A Virginia jury in 1983 awarded $220,000 in damages to a 20-year-old man who sued Straight for false imprisonment. A Pinellas jury in 1990 awarded $720,000 to a Jacksonville woman who sued Straight for abusive behavior.

"The methods, at least initially: No living at home. No talking to parents. No contact with anyone outside the program. No drugs. No cigarettes. No TV. No music. No reading. No school. And a daily onslaught of counseling sessions that often reduces a person to tears," the St. Petersburg Times reported in 1987.

A 1989 Journal of Substance Abuse Treatment study of a Straight facility in Virginia found that among 222 clients, 53 percent six months after their treatment ended said Straight helped them "a lot," 21 percent said "a fair amount," 18 percent said "a little" and 8 percent said not at all.

Turner, Reagan's drug policy leader, credits the Semblers and Straight with not only driving Nancy Reagan into her "Just Say No" drug war, but instilling in the first lady a steely confidence.

She was interested in making drugs a signature issue, but most of her advisers urged against it because it seemed such a no-win fight. Turner urged her in 1982 to visit the Straight center in St. Petersburg, at a time when she was shaken and insecure over constant negative publicity about her expensive designer clothes, $1,000-per place setting china and socialite friends.

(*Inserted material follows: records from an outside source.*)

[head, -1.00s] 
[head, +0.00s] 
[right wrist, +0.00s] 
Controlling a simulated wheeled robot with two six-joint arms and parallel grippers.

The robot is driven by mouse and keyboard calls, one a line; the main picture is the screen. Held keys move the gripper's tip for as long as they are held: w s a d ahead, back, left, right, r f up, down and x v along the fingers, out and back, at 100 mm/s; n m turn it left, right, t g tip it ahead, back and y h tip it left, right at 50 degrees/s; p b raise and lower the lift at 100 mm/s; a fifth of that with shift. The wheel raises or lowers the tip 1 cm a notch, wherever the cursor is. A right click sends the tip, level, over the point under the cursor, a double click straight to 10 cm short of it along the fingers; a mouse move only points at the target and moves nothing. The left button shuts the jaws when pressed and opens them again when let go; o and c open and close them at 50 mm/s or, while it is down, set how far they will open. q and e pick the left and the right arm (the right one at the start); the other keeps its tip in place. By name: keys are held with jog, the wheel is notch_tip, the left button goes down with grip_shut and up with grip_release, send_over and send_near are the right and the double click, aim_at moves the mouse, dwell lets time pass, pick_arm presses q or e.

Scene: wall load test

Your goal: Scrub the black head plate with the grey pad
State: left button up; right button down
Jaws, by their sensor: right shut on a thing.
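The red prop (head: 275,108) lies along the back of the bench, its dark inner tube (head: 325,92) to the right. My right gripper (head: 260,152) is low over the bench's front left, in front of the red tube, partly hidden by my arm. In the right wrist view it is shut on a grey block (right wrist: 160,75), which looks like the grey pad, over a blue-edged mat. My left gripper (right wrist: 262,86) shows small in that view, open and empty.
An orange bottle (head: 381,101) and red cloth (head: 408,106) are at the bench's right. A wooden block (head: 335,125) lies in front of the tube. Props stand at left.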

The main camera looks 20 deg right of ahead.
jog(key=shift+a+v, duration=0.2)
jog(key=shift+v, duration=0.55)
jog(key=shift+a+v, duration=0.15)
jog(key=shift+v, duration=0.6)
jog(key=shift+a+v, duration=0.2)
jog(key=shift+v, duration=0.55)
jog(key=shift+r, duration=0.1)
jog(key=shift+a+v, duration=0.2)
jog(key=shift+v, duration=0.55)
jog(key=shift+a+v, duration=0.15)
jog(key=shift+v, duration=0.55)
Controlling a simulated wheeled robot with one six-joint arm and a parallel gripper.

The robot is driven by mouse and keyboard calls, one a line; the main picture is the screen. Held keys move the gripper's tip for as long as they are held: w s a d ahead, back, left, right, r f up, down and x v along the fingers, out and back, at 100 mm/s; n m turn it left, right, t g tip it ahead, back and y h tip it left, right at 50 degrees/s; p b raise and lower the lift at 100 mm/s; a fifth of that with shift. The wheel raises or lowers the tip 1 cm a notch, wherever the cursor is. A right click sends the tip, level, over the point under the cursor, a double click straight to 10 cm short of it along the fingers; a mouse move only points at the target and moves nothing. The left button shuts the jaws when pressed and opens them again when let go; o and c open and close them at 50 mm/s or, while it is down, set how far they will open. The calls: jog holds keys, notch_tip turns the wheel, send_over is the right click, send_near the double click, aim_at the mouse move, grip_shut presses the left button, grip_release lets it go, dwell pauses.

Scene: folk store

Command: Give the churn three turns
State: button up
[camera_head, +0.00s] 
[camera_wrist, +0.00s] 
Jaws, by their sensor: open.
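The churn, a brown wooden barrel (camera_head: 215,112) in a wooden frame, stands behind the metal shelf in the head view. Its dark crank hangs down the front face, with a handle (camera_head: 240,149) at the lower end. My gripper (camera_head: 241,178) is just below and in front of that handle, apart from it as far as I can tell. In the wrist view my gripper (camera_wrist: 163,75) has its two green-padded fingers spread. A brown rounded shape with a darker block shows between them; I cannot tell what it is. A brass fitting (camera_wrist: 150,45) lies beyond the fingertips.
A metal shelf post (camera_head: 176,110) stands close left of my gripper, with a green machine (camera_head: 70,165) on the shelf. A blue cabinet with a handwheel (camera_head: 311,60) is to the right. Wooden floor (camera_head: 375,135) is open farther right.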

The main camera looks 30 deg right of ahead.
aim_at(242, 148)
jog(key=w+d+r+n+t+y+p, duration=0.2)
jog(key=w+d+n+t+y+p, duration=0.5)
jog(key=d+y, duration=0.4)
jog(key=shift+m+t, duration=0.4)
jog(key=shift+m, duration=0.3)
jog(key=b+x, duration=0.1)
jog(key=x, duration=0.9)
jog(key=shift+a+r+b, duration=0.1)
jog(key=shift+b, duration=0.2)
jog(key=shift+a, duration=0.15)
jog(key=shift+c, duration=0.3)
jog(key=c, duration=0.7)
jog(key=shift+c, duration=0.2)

The Straight visit was the Reagan's second public trip, having previously visited the British royals. At Straight, her sincerity, connection to the teens and emotional reaction to their struggles shone through. She drew glowing publicity, and Turner said the trip ingrained in her a passion to combat drugs and confidence that never left after the Straight visit.

"She came, she saw, she cried and she changed," Turner said.

Amid lawsuits and run-ins with licensing authorities in several states, Straight in 1993 shut its centers in St. Petersburg, Orlando, Atlanta, Washington, Boston, Cincinnati, Detroit, Dallas and Los Angeles.

The Semblers blame a small, vocal minority of clients and overzealous, shortsighted regulators for the negative publicity. They said Straight had overwhelming success, saved thousands of lives and still hear from parents who credit them with saving their children's lives.

The Semblers created the Drug Free America Foundation in 1995 to educate the public about drugs and combat the easing of drug laws.

• • •

What's the secret to a 65-year marriage where husband and wife are virtually inseparable?

Sitting in their 25th-floor penthouse overlooking downtown St. Petersburg, both shrugged. They cite their similar backgrounds: loving, Jewish families and a mutual commitment to Judaism's emphasis on philanthropy and charity.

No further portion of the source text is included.